In my view, being a parent is not like being a manager of an office. You don’t delegate your responsibilities onto other people. It’s stressful when you have more than one child each with very different needs, but you have to work out how to cater for all those needs equally. It’s not easy, but there are always ways around any problems you encounter.

So what would I have done? Well, first and foremost, the older child would be taken straight to the toilet before we even found a table. Get that out of the way; damage limitation, if you like. I would have kept the baby with me when going to the counter for food. It would have meant numerous trips back and forth to our table but so be it. Failing that I would have put on my best ‘stressed out mother’ face in the hope that someone would offer to carry our tray. If we did need to make an emergency trip to the toilet I would ask the stranger at the next table if they would mind looking after our things, so that they didn’t get cleared away whilst we were gone. I would rather leave our food in the care of someone else than my child.

Nobody is perfect when it comes to being a parent and I am as guilty as the next person when it comes to getting things wrong. Sometimes we learn from our own mistakes and sometimes we look at other people and think ‘I wouldn’t do it like that’. In other words we write our own manuals about how to raise our children, blended from a series of definite do’s and dont’s plus an infinite number of subjective rules that we make up along the way. For me, yesterday’s incident goes down as a ‘don’t’, but, hey, who am I to judge?

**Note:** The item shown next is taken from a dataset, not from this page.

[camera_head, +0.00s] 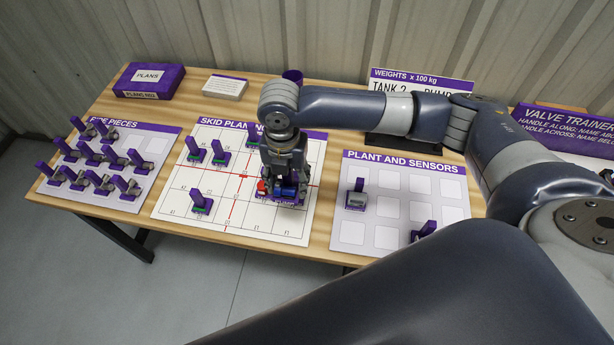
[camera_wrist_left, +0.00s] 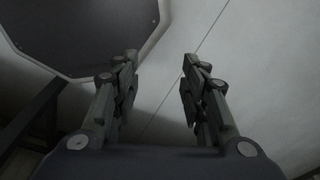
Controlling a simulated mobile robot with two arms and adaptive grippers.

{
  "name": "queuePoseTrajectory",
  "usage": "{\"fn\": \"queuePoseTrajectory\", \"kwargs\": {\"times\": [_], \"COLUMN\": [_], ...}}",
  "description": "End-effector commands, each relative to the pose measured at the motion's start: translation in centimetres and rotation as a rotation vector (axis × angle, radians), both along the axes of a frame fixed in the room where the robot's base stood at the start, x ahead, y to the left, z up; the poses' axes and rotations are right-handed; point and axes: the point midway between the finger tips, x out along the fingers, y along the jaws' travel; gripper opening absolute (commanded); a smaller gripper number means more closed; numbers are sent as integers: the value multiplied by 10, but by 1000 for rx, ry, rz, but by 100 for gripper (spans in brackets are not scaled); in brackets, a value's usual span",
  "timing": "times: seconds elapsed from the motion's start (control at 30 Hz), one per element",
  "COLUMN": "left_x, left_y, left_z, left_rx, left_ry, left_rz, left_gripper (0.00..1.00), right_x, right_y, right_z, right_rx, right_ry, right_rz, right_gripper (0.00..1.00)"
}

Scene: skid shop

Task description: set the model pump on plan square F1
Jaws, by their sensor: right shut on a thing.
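My right gripper (camera_head: 283,176) points down over the right half of the skid planning sheet (camera_head: 238,226). The gripper hides the model's handle and part of the sheet. I cannot tell whether the model touches the sheet or which square is under it. My left gripper (camera_wrist_left: 158,62) is open and empty, above the floor.
Other purple-handled models stand on the sheet, at back left (camera_head: 196,151), back (camera_head: 254,135) and front left (camera_head: 200,202). The plant and sensors board (camera_head: 350,236) at right holds a grey model (camera_head: 356,197) and another purple-handled one (camera_head: 425,230).

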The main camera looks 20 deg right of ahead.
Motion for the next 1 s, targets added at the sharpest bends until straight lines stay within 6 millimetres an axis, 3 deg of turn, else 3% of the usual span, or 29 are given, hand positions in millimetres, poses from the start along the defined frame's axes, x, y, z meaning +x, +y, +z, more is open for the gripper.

  1. A French American Life

    Wow – no, I definitely wouldn’t leave one of my kids with a stranger. I think I’m less judgmental of other parents now that I am one; I’d hate to be judged in my worst moments, that’s for sure. But I’m with you on this one. A definite no way.

    • Nicola Young

      It was a funny moment really and I must have been too shocked to think about it until after I got home. That led me to the ‘would I have done that’ thought process and was why I ended up writing about it.

  2. Perfection Pending

    I would NEVER do that. The only time I’ve left my kid with a stranger is when I had to go to the bathroom on an airplane and had an infant with me. Even then, I hand the baby to a flight attendant. That’s just crazy in today’s world.

  3. ldskatelyn

    What happened to helping and supporting each other? Where are our villages? While I wouldn’t necessarily leave my kids with a stranger, and I just take all of my kids to the toilet, I would KILL for someone to OFFER to watch my kids so I didn’t have to take ALL of them with me into a teeny tiny bathroom stall that stank of feces. Seriously. I wish it was more acceptable to let someone watch my kid for 3 minutes.

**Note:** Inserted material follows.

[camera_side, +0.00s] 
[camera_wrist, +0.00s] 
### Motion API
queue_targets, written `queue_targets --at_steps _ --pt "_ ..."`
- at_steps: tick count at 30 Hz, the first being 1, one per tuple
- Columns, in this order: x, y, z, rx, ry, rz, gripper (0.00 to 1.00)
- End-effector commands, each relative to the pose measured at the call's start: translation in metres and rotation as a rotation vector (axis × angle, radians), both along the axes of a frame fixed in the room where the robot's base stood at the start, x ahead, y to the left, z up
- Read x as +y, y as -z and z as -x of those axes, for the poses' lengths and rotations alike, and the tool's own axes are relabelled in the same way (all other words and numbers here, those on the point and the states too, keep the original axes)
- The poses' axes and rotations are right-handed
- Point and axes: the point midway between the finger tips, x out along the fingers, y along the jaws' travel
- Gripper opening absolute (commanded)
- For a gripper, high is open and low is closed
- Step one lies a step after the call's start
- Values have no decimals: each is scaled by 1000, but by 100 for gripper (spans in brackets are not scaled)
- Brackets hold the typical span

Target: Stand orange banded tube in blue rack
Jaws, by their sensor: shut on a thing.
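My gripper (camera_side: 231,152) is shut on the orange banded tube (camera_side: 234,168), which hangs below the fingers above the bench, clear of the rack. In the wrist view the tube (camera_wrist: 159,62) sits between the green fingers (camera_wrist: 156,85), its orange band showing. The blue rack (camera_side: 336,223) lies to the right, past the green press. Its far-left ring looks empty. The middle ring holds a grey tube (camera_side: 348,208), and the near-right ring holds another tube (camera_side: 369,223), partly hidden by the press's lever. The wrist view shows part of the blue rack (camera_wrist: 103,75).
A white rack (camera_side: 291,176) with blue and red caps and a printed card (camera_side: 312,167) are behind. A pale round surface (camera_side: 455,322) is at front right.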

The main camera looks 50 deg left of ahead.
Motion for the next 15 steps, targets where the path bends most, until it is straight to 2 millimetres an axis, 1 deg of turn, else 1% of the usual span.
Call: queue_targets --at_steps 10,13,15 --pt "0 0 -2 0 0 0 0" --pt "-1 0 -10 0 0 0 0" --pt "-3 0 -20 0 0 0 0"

    Next time, just make sure to introduce yourself, ask her name, and her daughters, and happily take pride in the fact that you are helping someone else, instead of judging them, condemning them, and then blasting their decision on the internet.

    But, then again, I am probably one of those “too-trusting” types.

    • Nicola Young

      It was not my intention to blast someone over the internet, nor am I condemning them. As I said, I did not mind looking after the child. The reason for writing about it was because I asked myself later that day what I would have done had I been in the same situation and realised that it would make for an interesting debate.

      I think that today’s society has led us to be less trusting of others and it is a shame that some of us (me included) would be wary about asking a stranger for help.

      Thanks for your thoughts on the subject.

    • Perfection Pending

      I don’t think that Nicola was trying to write about it to be judgmental. In fact, she wrote at the end, who am I to judge. Lots of things can be interpreted when someone reads someone else’s writing, and hopefully you aren’t too quick to point out how someone’s thoughts are flawed when we are all hoping to reach out and connect with others about what goes on in our day to day lives. And, seeing as you have LDS in front of your name, make sure you are always representing that appropriately in your comments. I don’t think Nicola’s choice to write about it is any more judgmental than for you to comment on HER decision to write about it. She has lots of questions about the incident in her post, which to me shows that she was hoping for a discussion about it so she could see if her own thinking was off. Which I find commendable.